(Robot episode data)
**********

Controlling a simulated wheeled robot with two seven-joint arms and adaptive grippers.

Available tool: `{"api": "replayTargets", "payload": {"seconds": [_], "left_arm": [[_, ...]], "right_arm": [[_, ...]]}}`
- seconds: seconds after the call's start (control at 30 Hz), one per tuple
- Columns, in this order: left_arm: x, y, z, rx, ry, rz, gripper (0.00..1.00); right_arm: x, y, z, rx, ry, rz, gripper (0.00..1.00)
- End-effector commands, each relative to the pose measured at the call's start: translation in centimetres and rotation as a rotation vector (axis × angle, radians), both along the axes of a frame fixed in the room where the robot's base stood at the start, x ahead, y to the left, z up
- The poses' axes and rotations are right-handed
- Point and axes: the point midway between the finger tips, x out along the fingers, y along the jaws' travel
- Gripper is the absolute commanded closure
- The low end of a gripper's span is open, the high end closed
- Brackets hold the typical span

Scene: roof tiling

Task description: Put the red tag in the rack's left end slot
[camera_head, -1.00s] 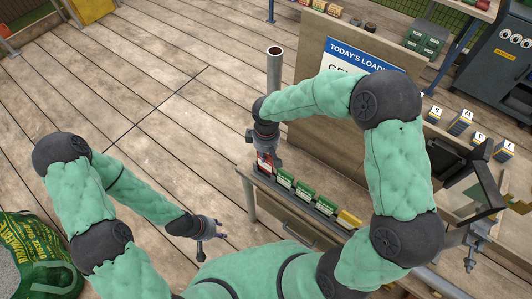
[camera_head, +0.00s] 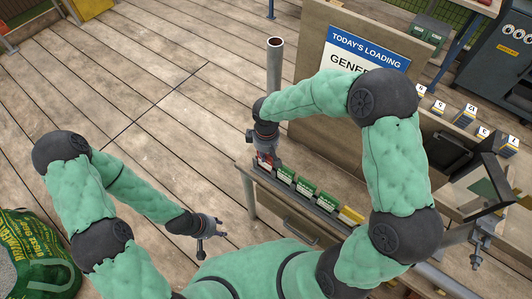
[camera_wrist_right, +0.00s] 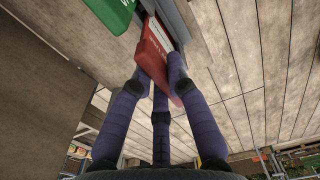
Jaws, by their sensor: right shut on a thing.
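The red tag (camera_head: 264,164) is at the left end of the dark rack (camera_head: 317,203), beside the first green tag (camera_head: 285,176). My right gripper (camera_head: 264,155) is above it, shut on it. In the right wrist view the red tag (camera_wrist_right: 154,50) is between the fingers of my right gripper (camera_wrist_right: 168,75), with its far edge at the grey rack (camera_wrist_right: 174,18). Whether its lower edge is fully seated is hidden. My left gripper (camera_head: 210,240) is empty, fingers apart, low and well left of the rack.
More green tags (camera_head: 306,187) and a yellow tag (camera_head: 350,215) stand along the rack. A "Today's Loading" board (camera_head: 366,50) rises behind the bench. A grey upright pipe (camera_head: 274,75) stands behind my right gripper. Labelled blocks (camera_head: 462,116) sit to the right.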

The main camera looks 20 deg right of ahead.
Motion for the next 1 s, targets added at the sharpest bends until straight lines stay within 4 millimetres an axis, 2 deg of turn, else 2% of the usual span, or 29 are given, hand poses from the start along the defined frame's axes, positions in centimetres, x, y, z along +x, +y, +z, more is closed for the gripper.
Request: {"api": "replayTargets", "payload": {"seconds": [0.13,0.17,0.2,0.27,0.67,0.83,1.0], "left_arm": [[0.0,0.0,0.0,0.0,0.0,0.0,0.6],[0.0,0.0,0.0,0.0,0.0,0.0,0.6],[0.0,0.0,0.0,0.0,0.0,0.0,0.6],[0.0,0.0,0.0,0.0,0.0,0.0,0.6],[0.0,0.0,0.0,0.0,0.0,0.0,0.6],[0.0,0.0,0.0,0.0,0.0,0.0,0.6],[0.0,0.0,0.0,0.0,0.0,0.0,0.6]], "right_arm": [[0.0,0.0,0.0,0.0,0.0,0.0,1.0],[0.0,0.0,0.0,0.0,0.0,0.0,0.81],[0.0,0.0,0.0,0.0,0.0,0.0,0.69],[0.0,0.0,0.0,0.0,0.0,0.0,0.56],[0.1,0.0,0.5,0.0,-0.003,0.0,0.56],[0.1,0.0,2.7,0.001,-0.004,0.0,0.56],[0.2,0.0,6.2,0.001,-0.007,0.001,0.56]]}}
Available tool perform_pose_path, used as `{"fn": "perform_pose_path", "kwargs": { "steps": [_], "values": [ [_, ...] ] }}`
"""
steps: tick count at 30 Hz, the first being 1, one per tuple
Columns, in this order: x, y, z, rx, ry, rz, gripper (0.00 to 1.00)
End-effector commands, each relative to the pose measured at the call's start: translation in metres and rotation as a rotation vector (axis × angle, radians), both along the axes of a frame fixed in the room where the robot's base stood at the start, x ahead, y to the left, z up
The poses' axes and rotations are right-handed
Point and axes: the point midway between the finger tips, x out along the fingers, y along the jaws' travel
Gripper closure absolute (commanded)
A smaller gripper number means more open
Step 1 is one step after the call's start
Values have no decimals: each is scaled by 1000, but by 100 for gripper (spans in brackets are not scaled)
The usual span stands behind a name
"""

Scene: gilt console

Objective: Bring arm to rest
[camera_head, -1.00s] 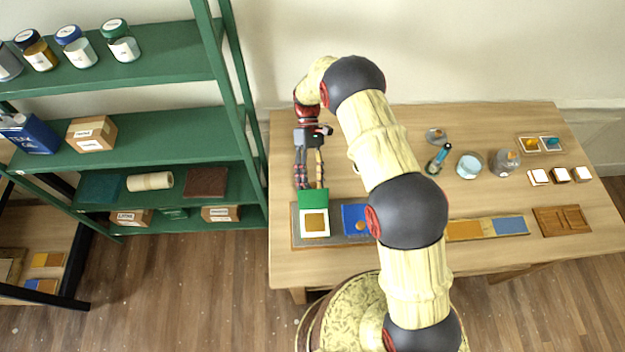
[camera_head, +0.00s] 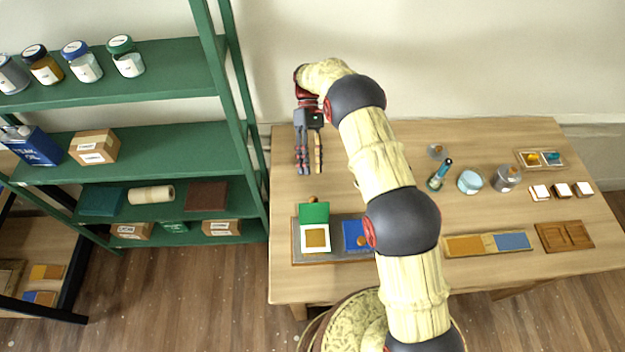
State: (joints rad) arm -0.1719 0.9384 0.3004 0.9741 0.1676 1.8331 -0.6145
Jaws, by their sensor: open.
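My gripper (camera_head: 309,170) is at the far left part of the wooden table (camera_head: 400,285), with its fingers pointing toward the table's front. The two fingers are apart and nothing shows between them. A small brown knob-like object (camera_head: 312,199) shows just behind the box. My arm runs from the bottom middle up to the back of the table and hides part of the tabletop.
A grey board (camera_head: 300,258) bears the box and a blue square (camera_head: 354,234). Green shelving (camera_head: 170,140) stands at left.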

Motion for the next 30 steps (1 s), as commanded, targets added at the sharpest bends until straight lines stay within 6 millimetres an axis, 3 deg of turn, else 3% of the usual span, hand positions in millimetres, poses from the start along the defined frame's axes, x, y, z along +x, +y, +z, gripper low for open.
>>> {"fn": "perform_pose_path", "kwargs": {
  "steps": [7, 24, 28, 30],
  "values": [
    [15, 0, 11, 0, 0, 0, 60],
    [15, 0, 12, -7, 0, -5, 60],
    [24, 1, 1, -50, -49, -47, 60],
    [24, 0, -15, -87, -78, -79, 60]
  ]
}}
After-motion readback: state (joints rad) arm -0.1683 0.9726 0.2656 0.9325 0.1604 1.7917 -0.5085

**********

Set exercise ▸ Skip the pictures and quote each line of the entries above, from the first through the line with "[camera_wrist_right, +0.00s]", exactly as it appears.

Final answer ▸
Controlling a simulated wheeled robot with two seven-joint arms and adaptive grippers.

Available tool: `{"api": "replayTargets", "payload": {"seconds": [_], "left_arm": [[_, ...]], "right_arm": [[_, ...]]}}`
- seconds: seconds after the call's start (control at 30 Hz), one per tuple
- Columns, in this order: left_arm: x, y, z, rx, ry, rz, gripper (0.00..1.00); right_arm: x, y, z, rx, ry, rz, gripper (0.00..1.00)
- End-effector commands, each relative to the pose measured at the call's start: translation in centimetres and rotation as a rotation vector (axis × angle, radians), both along the axes of a frame fixed in the room where the robot's base stood at the start, x ahead, y to the left, z up
- The poses' axes and rotations are right-handed
- Point and axes: the point midway between the finger tips, x out along the fingers, y along the jaws' travel
- Gripper is the absolute commanded closure
- The low end of a gripper's span is open, the high end closed
- Brackets hold the typical span

Scene: roof tiling

Task description: Put the red tag in the rack's left end slot
[camera_head, -1.00s] 
[camera_head, +0.00s] 
[camera_wrist_right, +0.00s] 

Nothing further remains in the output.